Panasonic Lumix G2 review – Features
The G2 features the same 12.1MP Live MOS sensor as found in the previous generation Lumix G1. Improvements have been made, with the now second-generation processing engine, the Venus Engine HD II, seeing faster operation, increased sensitivity to ISO 6400 and also incorporates Panasonic’s ‘Intelligent Resolution’ technology. This new feature recognises three main areas within an image – outlines, detailed texture and gradation – in order to apply specific sharpening.
One of the biggest new features the G2 has to offer is its 3in, 460k-dot touchscreen LCD screen, which can be freely rotated through 270° vertically and 180° horizontally. The G2 also has a built-in 1,440k-dot electronic viewfinder (or ‘Live View Finder’) that is activated when nearing the eyecup.
The other big addition to the feature stable is the inclusion of AVCHD Lite 720p HD movie capture at 50 frames per second (sensor outputs at 25fps PAL standard, the NTSC US release differs) for perfectly fluid motion recording, further complemented by a 2.5mm microphone jack for stereo sound capture.
In the stills department, the G2 is capable of capturing images at a burst rate of up to 3.2 frames per second to an unlimited number of images when shooting in JPEG or to a total of seven frames if shooting Raw.
With the ability to change lenses, the G2 has the entire range of Micro Four Thirds lenses at disposal. The standard kit formation features a new 14-42mm Mega OIS (Mega Optical Image Stabilisation) f/3.5-5.6 lens that replaces the former 14-45mm (as bundled with the G1).
Panasonic Lumix G2 review – Design
DSLR-like design comes in abundance, with the G2 adopting the familiar shape of the G1 with only a few slight cosmetic and practical changes. A new one-touch iA (intelligent Auto) button that illuminates blue when pressed is to be found on the camera’s top for quick access to fully automated shooting. Its visual light-up design lets you know the mode is on, so as to avoid any unwanted use. A further one-touch movie button also features.
In terms of layout, all the usual controls feature – shooting modes on the top dial; quick menu, function button, depth of field preview, main menu and a four-way d-pad on the rear; and AF-point selection on a top-dial to the left side with a new switch surrounding this to control AF mode (AF-S, AF-C or Manual). The flash pop-up switch is a bit crammed in against this second dial, though.

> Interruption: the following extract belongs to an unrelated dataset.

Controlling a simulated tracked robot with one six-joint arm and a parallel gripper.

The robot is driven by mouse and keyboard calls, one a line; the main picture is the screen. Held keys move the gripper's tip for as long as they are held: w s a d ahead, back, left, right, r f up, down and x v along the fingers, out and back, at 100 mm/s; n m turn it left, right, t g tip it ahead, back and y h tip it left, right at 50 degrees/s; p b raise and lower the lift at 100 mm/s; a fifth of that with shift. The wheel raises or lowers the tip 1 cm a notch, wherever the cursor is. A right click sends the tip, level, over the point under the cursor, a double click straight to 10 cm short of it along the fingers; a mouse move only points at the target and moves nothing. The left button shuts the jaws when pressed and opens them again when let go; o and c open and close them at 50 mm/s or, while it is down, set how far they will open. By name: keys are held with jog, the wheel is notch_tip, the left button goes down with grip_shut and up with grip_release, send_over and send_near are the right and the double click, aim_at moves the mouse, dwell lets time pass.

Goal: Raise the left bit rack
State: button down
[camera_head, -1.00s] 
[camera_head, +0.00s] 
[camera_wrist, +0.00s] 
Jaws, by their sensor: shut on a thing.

Perhaps surprisingly, only quick menus are committed to the touchscreen functionality. Though, realistically, this would perhaps be too fiddly to be of use as the menu system is no different in style and layout from those found in other Lumix G-series cameras. Settings and options are easily locatable and accessible, with enough quick-access buttons to encourage customisable use. If you’re an avid electronic viewfinder user then the rear screen can also be used to display all current settings instead of a live view image.